--- START Working data ---
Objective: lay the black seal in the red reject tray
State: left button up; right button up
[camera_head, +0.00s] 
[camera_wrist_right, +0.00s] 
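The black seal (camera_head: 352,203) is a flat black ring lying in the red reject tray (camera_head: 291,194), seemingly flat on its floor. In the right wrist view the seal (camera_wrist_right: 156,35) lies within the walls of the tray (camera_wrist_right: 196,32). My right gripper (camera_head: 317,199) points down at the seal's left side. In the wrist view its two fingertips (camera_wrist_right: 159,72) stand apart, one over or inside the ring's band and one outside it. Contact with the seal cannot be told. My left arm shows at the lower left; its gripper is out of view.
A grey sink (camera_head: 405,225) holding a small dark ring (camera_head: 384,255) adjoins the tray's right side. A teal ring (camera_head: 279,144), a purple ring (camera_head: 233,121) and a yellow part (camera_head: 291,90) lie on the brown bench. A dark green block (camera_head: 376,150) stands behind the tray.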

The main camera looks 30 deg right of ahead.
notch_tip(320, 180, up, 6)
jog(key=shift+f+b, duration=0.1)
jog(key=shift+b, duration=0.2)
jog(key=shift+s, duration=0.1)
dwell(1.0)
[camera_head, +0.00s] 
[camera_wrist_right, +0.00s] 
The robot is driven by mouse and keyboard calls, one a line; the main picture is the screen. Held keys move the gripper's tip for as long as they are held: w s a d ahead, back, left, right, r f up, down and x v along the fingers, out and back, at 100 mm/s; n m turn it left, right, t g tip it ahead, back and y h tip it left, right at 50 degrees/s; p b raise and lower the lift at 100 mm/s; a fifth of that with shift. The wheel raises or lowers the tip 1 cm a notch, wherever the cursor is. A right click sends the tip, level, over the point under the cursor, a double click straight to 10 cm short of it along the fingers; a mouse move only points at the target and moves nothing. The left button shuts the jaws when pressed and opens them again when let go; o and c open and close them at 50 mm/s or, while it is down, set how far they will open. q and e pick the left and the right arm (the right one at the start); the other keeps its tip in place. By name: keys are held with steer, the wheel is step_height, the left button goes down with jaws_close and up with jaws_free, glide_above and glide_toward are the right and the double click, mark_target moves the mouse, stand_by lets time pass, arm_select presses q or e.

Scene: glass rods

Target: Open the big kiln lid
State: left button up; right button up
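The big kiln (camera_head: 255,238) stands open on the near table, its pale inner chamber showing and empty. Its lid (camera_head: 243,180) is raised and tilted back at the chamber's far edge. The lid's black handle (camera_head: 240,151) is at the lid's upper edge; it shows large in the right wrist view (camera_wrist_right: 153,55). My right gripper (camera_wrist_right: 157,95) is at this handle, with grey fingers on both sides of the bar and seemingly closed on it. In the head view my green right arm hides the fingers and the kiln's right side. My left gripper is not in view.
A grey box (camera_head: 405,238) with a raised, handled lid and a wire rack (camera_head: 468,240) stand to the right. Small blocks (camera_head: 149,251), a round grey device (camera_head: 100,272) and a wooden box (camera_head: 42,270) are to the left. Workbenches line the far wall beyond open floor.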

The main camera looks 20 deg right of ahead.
--- END Working data ---
** Work to do **
Word for word, write out the data.

** Output of the task **
Objective: lay the black seal in the red reject tray
State: left button up; right button up
[camera_head, +0.00s] 
[camera_wrist_right, +0.00s] 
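The black seal (camera_head: 352,203) is a flat black ring lying in the red reject tray (camera_head: 291,194), seemingly flat on its floor. In the right wrist view the seal (camera_wrist_right: 156,35) lies within the walls of the tray (camera_wrist_right: 196,32). My right gripper (camera_head: 317,199) points down at the seal's left side. In the wrist view its two fingertips (camera_wrist_right: 159,72) stand apart, one over or inside the ring's band and one outside it. Contact with the seal cannot be told. My left arm shows at the lower left; its gripper is out of view.
A grey sink (camera_head: 405,225) holding a small dark ring (camera_head: 384,255) adjoins the tray's right side. A teal ring (camera_head: 279,144), a purple ring (camera_head: 233,121) and a yellow part (camera_head: 291,90) lie on the brown bench. A dark green block (camera_head: 376,150) stands behind the tray.

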The main camera looks 30 deg right of ahead.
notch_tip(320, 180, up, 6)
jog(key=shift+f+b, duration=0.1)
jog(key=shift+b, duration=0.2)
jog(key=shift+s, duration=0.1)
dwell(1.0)
[camera_head, +0.00s] 
[camera_wrist_right, +0.00s] 
The robot is driven by mouse and keyboard calls, one a line; the main picture is the screen. Held keys move the gripper's tip for as long as they are held: w s a d ahead, back, left, right, r f up, down and x v along the fingers, out and back, at 100 mm/s; n m turn it left, right, t g tip it ahead, back and y h tip it left, right at 50 degrees/s; p b raise and lower the lift at 100 mm/s; a fifth of that with shift. The wheel raises or lowers the tip 1 cm a notch, wherever the cursor is. A right click sends the tip, level, over the point under the cursor, a double click straight to 10 cm short of it along the fingers; a mouse move only points at the target and moves nothing. The left button shuts the jaws when pressed and opens them again when let go; o and c open and close them at 50 mm/s or, while it is down, set how far they will open. q and e pick the left and the right arm (the right one at the start); the other keeps its tip in place. By name: keys are held with steer, the wheel is step_height, the left button goes down with jaws_close and up with jaws_free, glide_above and glide_toward are the right and the double click, mark_target moves the mouse, stand_by lets time pass, arm_select presses q or e.

Scene: glass rods

Target: Open the big kiln lid
State: left button up; right button up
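The big kiln (camera_head: 255,238) stands open on the near table, its pale inner chamber showing and empty. Its lid (camera_head: 243,180) is raised and tilted back at the chamber's far edge. The lid's black handle (camera_head: 240,151) is at the lid's upper edge; it shows large in the right wrist view (camera_wrist_right: 153,55). My right gripper (camera_wrist_right: 157,95) is at this handle, with grey fingers on both sides of the bar and seemingly closed on it. In the head view my green right arm hides the fingers and the kiln's right side. My left gripper is not in view.
A grey box (camera_head: 405,238) with a raised, handled lid and a wire rack (camera_head: 468,240) stand to the right. Small blocks (camera_head: 149,251), a round grey device (camera_head: 100,272) and a wooden box (camera_head: 42,270) are to the left. Workbenches line the far wall beyond open floor.

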The main camera looks 20 deg right of ahead.

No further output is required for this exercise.